Businesses that let their sense of mission take precedence over everything else don’t just pay insufficient attention to their customers; they also pay insufficient attention to their suppliers, and this can be just as big of a problem.

Numerous dot coms failed to listen to what their suppliers were telling them about the costs of actually delivering what the dot coms were selling. Like hundreds of other companies blinded by their own vision, each of these organizations moved inexorably toward disasters hat could have been reduced or avoided if their executives had listened to what their suppliers were saying.

The swiftness with which a company will be called to account for not listening to customers and suppliers will depend on its competitors. Johnson & Johnson demonstrated this dramatically in its stent business. Cardiologist customers had asked for circulatory stents that were comparatively easy to handle, they were flexible, and that came in varying lengths. But J&J’s 90% market share and its “we are experts” culture prevented it from paying sufficient attention to its customers’ requests.

12. Aversion to Negative Feedback

A relentlessly positive attitude shuts critical information from outside the company.
In addition to shutting out crucial information from outside the company, relentlessly positive attitude suppresses the most crucial information from inside the company.

People will avoid mentioning unsettling information or ideas because bringing up such things sounds negative.

Any innovations that could result in big improvements will have to come from senior management because everyone else will be uncritically doing what they’ve been told. And when people are scared to draw attention to unwelcome information, it’s a slippery slope to becoming involved in cover-ups.

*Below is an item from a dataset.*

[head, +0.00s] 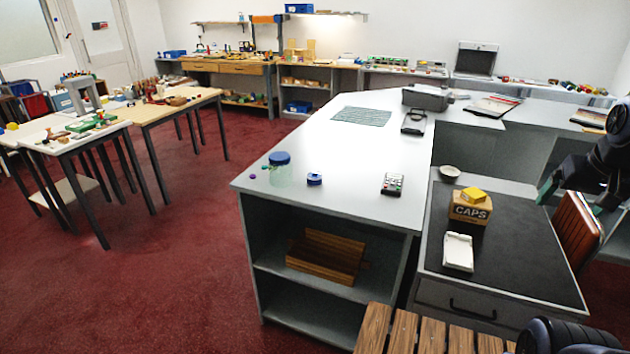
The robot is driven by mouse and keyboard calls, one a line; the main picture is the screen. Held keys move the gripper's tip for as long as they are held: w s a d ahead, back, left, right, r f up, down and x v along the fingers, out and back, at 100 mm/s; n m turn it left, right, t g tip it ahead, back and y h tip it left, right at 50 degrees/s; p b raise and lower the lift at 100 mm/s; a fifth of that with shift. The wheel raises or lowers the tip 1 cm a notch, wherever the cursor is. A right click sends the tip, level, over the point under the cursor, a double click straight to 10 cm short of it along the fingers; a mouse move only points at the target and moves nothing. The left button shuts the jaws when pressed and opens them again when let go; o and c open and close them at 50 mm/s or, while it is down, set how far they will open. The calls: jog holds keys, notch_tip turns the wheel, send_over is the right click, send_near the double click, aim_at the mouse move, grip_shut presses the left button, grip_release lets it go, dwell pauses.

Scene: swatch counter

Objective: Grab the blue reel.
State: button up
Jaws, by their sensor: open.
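A small blue reel (315,179) sits on the white counter (350,150), near its front edge. It is right of a clear jar with a blue lid (280,159) and apart from it. My gripper (577,183) is at the right edge of the head view, over the dark-topped lower counter side. It is open with nothing seen between its fingers, far to the right of the reel.
A calculator-like device (393,184) lies right of the reel. Small caps (253,176) lie left of the jar. A box marked CAPS (470,208) and a white tray (458,252) stand on the dark counter (510,250). The counter's middle is clear.

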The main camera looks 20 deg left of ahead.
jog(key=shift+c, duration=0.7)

13. Inhuman Mania for perfection

When companies adopt internal metrics, they tend to settle into an almost irrational perfectionism. They aim for high standards in every operation without stopping to ask if these standards are appropriate. This determination to excel, regardless of whether it serves any business purpose, can easily get out of control.

As former IBM CEO Lou Gerstner said in evaluating the problems that beset IBM as it moved into its period of decline. “My view is that the company had been so successful for so long it stopped comparing itself with competitors and started gauging itself by internal measures. That’s a recipe for trouble.

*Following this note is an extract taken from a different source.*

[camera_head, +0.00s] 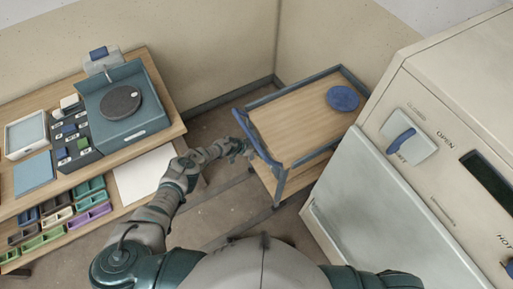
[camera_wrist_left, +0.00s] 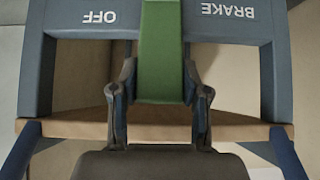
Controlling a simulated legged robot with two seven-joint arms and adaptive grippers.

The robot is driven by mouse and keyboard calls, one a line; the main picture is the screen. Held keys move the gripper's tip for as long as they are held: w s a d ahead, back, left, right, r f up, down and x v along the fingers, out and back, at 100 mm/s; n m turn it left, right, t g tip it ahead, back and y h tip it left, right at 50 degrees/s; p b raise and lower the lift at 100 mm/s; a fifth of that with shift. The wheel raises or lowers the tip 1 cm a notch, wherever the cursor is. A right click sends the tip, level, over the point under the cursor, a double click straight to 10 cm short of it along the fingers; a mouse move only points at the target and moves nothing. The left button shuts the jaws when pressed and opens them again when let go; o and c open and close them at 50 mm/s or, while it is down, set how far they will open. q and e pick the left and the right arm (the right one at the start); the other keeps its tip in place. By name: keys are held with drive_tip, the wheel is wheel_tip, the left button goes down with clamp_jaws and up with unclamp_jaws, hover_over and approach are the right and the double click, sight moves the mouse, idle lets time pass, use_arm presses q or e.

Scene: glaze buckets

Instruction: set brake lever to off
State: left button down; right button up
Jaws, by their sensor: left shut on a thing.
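The brake lever (camera_wrist_left: 161,50) is a green bar in the left wrist view, between the upside-down words OFF and BRAKE on a grey-blue panel (camera_wrist_left: 90,18). Its visible part stands midway between the two words. My left gripper (camera_wrist_left: 160,108) is shut on the lever, one finger on each side. In the head view my left gripper (camera_head: 240,149) is at the left end of the cart (camera_head: 305,115), by its blue handle frame. The lever is too small or hidden to make out there. My right gripper is out of view.
A round blue disc (camera_head: 342,98) lies on the cart's wooden top. A large cream cabinet (camera_head: 450,100) with a blue handle stands close on the right. Floor is free between shelf and cart.

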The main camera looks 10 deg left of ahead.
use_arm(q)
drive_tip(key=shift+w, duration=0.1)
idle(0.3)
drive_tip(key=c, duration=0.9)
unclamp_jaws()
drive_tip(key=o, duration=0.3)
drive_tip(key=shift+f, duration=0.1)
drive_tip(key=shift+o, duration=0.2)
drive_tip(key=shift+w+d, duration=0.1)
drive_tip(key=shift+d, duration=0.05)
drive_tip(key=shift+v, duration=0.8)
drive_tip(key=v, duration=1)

The only way to find out if a new product or a new business model will work is to try it out. Companies in the grip of perfectionism are unable to recognize this. They can’t distinguish between failures due to negligence and failures due to something innovative that didn’t pay off yet. So, they tend to punish the “failures” associated with exploring new possibilities, taking reasonable risks, and offering innovative solutions.

In the worst cases, these companies make a habit of finding someone to “take the fall” for each failure. These policies discourage the kinds of innovation that companies most need to stay competitive and profitable.

Perfectionist companies are especially prone to excuse their failures by blaming them on “unforeseeable events beyond our control.” They’ll argue that failure was due to an unlikely combination of factors that won’t happen again for a long time. This would mean that, however large the failure may have been, it wasn’t anyone’s fault and there’s no need for major reforms.